Calculus to Linear Algebra

Consider the anti-derivative of \(e^x \sin x\) or more commonly called as integral of \(e^x \sin x\). $$ \int e^x \sin x d x $$

Calculus Method: #

A traditional calculus course teaches us to implement this integral by using integration by parts:

$$ \int f d g=f g-\int g d f $$ taking \(f=\sin x\) and \(d g=e^x d x\), we have \(d f=\cos x d x\) and \(g=e^x\). Substituting these results, we have $$ \int e^x \sin x d x=e^x \sin x-\int e^x \cos x d x $$ Let us take \(I=\int e^x \sin x d x\) and implement integration by parts for the integral in RHS ( \(\int e^x \cos x d x\) ). Doing so would yield the following, $$ I=e^x \sin x-e^x \cos x-I+C $$ where, \(C\) is some constant. After rearranging for \(I\), we have

$$ I=\int e^x \sin x d x=\frac{1}{2}\left(e^x \sin x-e^x \cos x\right)+C_2 $$ with \(C_2=C / 2\). Quite a simple calculation you might say, but here is a more simpler method to get us to this solution. Let us employ Linear Algebra here.

Linear Algebra Method #

Consider a vector space \( V=\operatorname{span}\{e^x \sin x, e^x \cos x\}\).
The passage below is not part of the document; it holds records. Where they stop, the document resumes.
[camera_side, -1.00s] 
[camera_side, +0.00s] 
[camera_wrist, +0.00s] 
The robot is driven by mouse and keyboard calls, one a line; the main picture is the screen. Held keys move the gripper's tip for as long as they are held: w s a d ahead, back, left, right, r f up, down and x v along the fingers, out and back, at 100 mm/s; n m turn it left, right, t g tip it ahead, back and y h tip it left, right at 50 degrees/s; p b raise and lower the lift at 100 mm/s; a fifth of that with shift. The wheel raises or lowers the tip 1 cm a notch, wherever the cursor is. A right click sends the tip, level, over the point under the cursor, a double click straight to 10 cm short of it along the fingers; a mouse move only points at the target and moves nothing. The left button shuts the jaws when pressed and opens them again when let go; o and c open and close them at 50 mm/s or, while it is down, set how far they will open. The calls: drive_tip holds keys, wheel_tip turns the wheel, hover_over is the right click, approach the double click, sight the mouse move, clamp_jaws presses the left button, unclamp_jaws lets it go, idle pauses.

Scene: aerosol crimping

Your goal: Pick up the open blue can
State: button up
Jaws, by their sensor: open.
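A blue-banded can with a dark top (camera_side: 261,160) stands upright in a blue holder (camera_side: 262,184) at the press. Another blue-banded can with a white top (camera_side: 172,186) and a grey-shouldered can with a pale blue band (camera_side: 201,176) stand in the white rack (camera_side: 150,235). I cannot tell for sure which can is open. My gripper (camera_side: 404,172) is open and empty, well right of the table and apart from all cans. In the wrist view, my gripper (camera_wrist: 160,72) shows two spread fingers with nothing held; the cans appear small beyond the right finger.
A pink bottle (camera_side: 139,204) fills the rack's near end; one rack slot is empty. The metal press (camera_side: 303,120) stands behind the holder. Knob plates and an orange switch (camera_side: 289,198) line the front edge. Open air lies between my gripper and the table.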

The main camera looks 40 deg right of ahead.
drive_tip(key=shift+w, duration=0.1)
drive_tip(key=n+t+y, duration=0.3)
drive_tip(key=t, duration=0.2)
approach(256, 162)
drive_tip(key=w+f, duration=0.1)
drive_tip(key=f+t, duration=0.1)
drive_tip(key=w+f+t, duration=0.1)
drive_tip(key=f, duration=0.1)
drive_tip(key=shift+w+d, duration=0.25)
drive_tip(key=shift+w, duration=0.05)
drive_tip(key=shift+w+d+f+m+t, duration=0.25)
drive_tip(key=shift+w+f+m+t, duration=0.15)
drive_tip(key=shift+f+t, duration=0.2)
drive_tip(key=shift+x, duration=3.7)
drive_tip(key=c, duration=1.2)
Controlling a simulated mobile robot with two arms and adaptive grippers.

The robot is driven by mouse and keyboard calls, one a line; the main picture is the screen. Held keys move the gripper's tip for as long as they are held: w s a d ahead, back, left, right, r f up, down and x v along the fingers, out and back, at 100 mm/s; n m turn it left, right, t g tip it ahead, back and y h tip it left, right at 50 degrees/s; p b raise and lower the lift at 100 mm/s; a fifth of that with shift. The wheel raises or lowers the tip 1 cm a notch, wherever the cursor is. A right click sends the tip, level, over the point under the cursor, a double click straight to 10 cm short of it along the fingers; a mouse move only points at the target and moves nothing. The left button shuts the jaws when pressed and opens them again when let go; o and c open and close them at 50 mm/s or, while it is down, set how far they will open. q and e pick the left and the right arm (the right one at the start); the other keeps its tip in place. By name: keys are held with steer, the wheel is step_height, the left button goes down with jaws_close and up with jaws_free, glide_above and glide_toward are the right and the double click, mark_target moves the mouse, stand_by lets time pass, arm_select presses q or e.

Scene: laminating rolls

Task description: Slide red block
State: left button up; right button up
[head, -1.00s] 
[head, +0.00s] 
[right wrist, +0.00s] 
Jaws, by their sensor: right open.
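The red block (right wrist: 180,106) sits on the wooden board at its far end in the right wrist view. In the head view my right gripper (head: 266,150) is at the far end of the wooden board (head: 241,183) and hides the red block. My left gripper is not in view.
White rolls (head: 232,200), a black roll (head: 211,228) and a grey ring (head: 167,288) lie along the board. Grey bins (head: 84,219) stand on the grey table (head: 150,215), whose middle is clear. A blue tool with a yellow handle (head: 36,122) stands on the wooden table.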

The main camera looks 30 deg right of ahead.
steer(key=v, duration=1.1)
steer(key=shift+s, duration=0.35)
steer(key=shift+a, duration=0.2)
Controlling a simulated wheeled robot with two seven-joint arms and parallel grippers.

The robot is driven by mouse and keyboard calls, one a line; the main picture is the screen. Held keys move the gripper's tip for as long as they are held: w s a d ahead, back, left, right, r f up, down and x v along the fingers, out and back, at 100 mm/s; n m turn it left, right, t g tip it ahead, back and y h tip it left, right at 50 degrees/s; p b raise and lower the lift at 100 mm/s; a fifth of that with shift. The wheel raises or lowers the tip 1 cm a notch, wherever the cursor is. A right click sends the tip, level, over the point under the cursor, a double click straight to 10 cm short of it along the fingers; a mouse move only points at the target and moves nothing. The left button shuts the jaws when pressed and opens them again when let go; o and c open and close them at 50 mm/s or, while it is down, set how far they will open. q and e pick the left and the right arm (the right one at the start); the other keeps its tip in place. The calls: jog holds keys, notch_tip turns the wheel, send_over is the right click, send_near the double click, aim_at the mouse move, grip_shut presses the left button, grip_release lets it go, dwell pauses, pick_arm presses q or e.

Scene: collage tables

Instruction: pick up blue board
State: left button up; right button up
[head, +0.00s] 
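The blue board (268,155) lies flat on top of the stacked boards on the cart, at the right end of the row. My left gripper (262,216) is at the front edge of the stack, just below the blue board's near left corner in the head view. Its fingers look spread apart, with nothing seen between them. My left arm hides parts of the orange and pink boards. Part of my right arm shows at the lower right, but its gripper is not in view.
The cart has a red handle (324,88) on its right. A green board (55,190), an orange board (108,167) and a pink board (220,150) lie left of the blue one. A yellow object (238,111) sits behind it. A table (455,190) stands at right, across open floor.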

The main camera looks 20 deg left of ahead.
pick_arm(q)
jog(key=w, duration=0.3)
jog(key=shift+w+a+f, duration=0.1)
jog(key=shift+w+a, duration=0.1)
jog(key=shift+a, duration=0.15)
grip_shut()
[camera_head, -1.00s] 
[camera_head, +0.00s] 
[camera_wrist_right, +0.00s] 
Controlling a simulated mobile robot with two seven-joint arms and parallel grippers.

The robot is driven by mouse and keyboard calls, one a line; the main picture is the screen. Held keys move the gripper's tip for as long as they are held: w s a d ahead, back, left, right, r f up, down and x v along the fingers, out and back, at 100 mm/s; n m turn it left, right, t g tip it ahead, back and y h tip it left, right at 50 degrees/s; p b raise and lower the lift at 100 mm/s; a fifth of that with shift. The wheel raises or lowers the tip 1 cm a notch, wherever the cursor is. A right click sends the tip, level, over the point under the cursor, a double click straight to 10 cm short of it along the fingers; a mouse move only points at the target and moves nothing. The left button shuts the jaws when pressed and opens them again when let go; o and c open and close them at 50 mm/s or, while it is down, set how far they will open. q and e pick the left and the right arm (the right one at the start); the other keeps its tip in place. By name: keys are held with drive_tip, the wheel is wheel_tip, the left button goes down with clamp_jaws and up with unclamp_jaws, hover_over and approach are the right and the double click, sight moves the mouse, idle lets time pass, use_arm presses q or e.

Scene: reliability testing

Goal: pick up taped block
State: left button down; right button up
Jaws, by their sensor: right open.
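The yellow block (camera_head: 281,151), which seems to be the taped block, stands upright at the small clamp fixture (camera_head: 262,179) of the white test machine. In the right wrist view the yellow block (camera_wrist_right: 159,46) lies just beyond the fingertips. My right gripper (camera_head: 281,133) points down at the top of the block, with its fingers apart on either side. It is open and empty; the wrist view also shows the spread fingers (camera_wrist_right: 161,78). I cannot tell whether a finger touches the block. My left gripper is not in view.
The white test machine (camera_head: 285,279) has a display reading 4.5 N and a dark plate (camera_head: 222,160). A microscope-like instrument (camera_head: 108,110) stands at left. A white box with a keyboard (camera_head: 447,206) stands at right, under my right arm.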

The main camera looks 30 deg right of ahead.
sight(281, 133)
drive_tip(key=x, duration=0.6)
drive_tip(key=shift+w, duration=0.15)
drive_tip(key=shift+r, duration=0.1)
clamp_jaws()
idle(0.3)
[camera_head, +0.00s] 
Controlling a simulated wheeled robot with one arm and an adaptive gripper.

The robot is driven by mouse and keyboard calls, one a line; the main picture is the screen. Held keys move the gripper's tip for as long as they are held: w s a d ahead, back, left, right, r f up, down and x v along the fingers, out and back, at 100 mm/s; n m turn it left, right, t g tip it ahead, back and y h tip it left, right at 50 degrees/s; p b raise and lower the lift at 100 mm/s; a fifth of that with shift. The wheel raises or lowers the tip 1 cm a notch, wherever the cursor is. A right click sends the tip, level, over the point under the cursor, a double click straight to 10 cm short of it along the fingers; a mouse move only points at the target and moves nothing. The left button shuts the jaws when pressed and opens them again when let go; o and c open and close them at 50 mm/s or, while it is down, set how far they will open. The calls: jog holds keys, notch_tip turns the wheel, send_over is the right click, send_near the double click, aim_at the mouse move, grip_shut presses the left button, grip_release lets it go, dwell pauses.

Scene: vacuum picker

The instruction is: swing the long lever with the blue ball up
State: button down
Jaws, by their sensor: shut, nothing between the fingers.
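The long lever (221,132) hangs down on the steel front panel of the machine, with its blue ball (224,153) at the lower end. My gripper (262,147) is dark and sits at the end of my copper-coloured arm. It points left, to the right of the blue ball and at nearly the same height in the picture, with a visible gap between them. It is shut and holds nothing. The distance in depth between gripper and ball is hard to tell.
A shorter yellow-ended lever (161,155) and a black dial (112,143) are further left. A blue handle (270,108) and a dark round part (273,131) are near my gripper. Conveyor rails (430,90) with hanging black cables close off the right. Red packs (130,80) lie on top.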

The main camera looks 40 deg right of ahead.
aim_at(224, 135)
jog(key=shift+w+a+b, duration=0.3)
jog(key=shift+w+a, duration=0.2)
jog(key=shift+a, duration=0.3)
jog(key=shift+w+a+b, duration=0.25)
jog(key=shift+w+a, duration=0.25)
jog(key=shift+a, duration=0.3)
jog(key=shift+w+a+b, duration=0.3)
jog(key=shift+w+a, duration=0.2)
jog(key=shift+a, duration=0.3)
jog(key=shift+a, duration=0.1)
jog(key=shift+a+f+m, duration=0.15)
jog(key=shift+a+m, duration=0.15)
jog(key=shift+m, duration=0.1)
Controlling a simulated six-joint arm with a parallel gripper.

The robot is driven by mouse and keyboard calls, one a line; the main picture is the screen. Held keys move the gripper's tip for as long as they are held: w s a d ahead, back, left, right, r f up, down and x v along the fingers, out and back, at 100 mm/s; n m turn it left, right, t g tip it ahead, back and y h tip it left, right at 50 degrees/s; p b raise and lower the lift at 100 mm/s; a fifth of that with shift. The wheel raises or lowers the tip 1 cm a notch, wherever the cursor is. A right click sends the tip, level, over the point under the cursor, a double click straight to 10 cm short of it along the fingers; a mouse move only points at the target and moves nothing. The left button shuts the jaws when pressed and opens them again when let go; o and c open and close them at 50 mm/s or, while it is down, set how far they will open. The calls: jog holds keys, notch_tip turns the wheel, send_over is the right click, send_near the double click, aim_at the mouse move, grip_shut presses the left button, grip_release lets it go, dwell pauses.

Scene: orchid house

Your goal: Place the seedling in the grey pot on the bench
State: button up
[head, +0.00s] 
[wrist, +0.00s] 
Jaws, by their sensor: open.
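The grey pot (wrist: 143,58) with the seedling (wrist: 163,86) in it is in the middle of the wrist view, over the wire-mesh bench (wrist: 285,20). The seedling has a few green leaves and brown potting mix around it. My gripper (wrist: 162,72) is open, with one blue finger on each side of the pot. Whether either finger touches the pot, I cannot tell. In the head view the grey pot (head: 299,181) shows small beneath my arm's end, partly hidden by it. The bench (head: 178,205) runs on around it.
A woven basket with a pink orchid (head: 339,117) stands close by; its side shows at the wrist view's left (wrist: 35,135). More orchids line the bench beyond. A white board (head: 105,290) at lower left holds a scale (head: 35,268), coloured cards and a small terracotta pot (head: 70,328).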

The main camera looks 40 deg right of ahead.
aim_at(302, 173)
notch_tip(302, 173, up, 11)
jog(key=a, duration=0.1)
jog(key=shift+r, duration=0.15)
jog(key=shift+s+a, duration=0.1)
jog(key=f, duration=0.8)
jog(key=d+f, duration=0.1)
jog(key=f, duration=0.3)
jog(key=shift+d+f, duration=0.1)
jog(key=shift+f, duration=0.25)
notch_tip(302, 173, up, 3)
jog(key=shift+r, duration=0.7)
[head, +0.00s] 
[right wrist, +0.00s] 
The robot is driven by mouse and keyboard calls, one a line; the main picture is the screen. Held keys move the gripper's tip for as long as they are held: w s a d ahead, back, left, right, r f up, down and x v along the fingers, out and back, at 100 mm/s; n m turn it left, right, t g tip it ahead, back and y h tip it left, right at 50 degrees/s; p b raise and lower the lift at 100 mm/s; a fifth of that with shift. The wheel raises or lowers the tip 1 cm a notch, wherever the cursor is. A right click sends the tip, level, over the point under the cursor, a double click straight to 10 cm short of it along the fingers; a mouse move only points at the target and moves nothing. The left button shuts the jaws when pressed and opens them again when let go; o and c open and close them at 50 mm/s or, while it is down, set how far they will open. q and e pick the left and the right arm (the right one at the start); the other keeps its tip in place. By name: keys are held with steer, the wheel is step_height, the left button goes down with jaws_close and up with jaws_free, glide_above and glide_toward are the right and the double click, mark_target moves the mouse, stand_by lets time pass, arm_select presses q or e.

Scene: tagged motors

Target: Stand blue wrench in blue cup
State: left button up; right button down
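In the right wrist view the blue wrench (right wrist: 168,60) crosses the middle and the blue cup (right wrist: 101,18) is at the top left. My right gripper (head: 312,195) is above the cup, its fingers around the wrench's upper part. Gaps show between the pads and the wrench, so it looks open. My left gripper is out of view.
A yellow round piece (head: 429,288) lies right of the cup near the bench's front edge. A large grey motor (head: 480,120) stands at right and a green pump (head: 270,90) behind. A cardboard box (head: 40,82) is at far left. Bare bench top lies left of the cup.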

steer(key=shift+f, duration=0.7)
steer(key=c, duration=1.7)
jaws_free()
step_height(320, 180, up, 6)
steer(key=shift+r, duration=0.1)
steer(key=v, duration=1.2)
This is a 2dimensional vector space. Let us take a linear transformation $$ D: V \rightarrow V \text { s.t } D=\frac{d}{d x} $$ a general element in \(V\) can be written as \(a e^x \sin x+b e^x \cos x\), and applying \(D\) on this element we get: $$ D\left(a e^x \sin x+b e^x \cos x\right)=(a+b) e^x \cos x+(a-b) e^x \sin x $$ Now, our idea here is that any linear transformation on a finitedimensional vector space can be represented by a finite-dimensional matrix. If we are to entertain the infinite-dimensional vector spaces like in Quantum Mechanics, there are certain things we can and can’t do, but we can discuss that in another article. So, let us represent \(D\) as a matrix operator on \(V\). We have taken \(e^x \sin x\) and \(e^x \cos x\) to be the basis vector of our vector space, hence, we can use a \(2-\mathrm{d}\) matrix to represent \(D\) and 2-d row vector for basis. Putting those words in the math, we can write the above transformation as $$ D\left[\begin{array}{l} a \ b \end{array}\right]=\left[\begin{array}{l} a-b \ a+b \end{array}\right] $$ we can deduce \(D\) as follows: $$ D=\left[\begin{array}{cc} 1 & -1 \ 1 & 1 \end{array}\right] $$ Now, taking anti-derivative or integral is the reverse of derivative, hence, we need \(D^{-1}\) to entertain such transformations. We have, $$ D^{-1}=\frac{1}{2}\left[\begin{array}{cc} 1 & 1 \ -1 & 1 \end{array}\right] $$

Now, let us do our integral problem from the above: $$ \int e^x \sin x d x $$ This is as simple as applying the linear transformation of \(D^{-1}\) now. The integral can be written as $$ I \rightarrow\left[\begin{array}{l} 1 \ 0 \end{array}\right] $$ and applying $$D^{-1} I=\frac{1}{2}\left[\begin{array}{cc} 1 & 1 \ -1 & 1 \end{array}\right]\left[\begin{array}{l} 1 \ 0 \end{array}\right]=\left[\begin{array}{c} 1 / 2 \ -1 / 2 \end{array}\right]$$

translating the RHS to our bases, we have $$ D^{-1} I=\frac{1}{2}\left(e^x \sin x-e^x \cos x\right)+C $$

But Why? #

You may be wondering this method is much more complicated than the integration by parts. It is true, but this method is simpler to implement in computer algebra systems than the calculus we are so fond of! If you give it a thought about how to make a computer compute the integral, this sounds to be fairly simple than the first step. And in many situations when we are not able to solve integrals directly, we can do so using the above method. We just need to be creative enough to pick the right vector space.